» **EXCERPTED DATA**:
• • • • • • •
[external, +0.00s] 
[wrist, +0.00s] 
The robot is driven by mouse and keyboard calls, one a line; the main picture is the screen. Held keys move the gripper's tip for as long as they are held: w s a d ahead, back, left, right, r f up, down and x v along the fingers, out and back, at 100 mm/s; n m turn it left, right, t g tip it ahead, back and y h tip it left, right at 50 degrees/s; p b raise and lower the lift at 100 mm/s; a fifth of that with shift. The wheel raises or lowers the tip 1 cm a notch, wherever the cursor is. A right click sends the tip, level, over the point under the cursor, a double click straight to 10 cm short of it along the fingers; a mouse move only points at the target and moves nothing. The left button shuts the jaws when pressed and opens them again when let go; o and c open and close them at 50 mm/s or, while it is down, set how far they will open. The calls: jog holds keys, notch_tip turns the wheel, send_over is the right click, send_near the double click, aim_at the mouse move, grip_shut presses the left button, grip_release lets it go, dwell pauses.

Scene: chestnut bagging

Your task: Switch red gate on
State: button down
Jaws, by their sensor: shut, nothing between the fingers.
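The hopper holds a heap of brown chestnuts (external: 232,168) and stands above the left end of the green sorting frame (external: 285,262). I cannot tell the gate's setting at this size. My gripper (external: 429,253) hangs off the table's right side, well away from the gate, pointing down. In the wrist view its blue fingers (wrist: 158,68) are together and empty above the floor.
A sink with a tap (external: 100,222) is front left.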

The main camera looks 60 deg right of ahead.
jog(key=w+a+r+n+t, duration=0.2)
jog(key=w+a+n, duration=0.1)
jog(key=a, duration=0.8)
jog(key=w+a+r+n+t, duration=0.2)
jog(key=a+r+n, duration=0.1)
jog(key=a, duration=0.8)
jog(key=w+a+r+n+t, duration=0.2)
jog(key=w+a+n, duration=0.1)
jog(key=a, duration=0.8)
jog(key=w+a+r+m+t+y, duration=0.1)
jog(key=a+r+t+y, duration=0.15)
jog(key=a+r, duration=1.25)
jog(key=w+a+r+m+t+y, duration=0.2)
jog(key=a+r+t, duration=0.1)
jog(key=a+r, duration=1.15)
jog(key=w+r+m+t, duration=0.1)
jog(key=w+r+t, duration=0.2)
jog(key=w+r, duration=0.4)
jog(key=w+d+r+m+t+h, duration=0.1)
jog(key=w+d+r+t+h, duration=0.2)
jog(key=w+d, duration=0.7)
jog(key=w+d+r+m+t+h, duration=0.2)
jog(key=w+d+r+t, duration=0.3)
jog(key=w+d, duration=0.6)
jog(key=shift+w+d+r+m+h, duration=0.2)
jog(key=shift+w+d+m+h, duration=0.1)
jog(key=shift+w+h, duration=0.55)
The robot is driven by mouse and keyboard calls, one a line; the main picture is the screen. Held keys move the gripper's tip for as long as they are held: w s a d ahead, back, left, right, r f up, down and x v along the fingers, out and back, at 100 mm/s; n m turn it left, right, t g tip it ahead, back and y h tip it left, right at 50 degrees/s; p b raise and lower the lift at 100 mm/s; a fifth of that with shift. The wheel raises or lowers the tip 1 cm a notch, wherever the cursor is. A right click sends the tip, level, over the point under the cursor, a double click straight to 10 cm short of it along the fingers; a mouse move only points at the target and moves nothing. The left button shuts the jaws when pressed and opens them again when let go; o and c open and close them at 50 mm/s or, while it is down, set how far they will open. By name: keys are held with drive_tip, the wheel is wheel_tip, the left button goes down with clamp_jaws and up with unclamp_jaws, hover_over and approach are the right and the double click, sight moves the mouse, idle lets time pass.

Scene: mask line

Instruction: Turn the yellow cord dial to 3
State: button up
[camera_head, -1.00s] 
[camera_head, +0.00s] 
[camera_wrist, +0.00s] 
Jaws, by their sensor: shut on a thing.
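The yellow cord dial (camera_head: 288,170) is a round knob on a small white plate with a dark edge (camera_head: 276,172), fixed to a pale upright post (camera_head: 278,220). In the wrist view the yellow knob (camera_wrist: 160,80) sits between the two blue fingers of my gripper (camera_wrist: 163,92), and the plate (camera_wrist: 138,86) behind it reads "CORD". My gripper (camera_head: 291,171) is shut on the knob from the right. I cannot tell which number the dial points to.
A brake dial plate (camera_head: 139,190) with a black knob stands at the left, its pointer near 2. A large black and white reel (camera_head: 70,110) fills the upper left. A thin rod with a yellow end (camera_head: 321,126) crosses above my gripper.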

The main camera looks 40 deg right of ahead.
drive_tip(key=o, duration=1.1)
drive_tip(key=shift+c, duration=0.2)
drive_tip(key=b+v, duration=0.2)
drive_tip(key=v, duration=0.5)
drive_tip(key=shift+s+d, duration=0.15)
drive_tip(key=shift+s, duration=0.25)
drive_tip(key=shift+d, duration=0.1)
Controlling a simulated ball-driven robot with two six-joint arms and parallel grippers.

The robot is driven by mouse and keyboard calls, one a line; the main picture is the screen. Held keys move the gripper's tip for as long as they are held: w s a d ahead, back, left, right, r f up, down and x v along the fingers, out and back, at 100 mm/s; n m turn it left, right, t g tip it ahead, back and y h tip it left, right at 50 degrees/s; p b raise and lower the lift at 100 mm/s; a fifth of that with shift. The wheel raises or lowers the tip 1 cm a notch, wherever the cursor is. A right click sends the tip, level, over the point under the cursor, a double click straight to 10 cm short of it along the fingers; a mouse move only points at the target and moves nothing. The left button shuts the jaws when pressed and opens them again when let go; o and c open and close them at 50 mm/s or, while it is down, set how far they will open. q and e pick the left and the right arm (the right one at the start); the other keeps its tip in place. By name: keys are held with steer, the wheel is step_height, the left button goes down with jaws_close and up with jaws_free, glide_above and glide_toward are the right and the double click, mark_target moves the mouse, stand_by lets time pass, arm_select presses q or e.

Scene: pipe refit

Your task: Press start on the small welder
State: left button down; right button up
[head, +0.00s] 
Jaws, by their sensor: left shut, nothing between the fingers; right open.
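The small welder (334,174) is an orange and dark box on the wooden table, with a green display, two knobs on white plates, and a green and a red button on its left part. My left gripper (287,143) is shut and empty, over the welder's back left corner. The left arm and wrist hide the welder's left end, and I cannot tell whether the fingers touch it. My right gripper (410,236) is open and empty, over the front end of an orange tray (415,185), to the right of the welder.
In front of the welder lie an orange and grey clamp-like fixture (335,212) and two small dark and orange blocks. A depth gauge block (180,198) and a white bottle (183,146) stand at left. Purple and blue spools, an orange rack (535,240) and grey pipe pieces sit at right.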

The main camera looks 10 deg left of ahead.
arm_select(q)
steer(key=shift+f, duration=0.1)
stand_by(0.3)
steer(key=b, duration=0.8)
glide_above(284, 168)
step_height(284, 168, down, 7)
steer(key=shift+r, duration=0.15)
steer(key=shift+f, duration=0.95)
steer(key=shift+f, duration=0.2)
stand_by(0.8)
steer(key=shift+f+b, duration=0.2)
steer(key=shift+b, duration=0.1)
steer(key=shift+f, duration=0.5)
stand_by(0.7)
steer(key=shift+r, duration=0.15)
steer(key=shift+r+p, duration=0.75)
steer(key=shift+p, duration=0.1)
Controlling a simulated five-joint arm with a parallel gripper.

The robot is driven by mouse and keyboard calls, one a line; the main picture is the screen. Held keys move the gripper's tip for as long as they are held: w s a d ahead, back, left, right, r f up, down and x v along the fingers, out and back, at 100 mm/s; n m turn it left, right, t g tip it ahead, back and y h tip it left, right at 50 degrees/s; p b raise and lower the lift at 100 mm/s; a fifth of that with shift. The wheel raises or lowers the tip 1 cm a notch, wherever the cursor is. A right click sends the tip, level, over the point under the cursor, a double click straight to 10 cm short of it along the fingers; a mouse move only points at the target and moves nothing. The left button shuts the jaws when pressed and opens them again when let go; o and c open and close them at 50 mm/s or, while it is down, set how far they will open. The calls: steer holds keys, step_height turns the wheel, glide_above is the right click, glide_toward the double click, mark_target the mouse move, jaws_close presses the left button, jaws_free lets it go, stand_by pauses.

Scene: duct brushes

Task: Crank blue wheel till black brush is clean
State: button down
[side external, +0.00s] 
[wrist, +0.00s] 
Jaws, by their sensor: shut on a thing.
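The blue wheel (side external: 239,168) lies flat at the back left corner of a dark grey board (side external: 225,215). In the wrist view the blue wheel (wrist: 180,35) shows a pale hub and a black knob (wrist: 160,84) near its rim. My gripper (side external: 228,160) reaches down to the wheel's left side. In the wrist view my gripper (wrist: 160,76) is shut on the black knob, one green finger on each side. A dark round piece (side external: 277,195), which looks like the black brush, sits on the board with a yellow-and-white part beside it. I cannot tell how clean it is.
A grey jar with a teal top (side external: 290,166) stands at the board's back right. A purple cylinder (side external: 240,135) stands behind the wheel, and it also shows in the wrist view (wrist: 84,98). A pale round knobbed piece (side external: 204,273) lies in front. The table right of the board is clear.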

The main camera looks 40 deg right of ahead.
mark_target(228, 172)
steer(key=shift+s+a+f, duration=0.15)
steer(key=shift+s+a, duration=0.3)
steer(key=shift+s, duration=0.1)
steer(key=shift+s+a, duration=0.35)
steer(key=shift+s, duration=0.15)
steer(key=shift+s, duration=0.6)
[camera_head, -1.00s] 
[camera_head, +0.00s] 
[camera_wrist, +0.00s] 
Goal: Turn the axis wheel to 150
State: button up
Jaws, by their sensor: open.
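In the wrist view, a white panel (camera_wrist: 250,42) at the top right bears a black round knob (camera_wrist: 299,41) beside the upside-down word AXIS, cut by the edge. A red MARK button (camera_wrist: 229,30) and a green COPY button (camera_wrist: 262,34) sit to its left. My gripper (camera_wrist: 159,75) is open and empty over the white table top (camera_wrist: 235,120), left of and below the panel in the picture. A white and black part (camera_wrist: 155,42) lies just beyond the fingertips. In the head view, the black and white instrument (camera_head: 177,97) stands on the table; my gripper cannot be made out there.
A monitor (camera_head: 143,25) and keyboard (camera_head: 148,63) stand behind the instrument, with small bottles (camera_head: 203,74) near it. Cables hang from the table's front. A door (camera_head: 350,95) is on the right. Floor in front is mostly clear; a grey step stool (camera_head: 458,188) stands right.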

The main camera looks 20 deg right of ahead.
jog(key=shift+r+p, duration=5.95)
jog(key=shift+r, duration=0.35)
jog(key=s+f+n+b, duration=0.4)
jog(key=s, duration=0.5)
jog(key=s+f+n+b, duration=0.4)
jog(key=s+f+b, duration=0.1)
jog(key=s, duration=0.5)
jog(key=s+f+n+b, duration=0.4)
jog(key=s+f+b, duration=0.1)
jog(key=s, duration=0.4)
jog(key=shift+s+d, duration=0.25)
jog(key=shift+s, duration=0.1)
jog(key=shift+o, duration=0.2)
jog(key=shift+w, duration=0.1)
• • • • • • •
» **REQUEST**:
Where does the word "parallel" appear? Return each line that holds it.

» **ANSWER BELOW**:
Controlling a simulated ball-driven robot with two six-joint arms and parallel grippers.
Controlling a simulated five-joint arm with a parallel gripper.

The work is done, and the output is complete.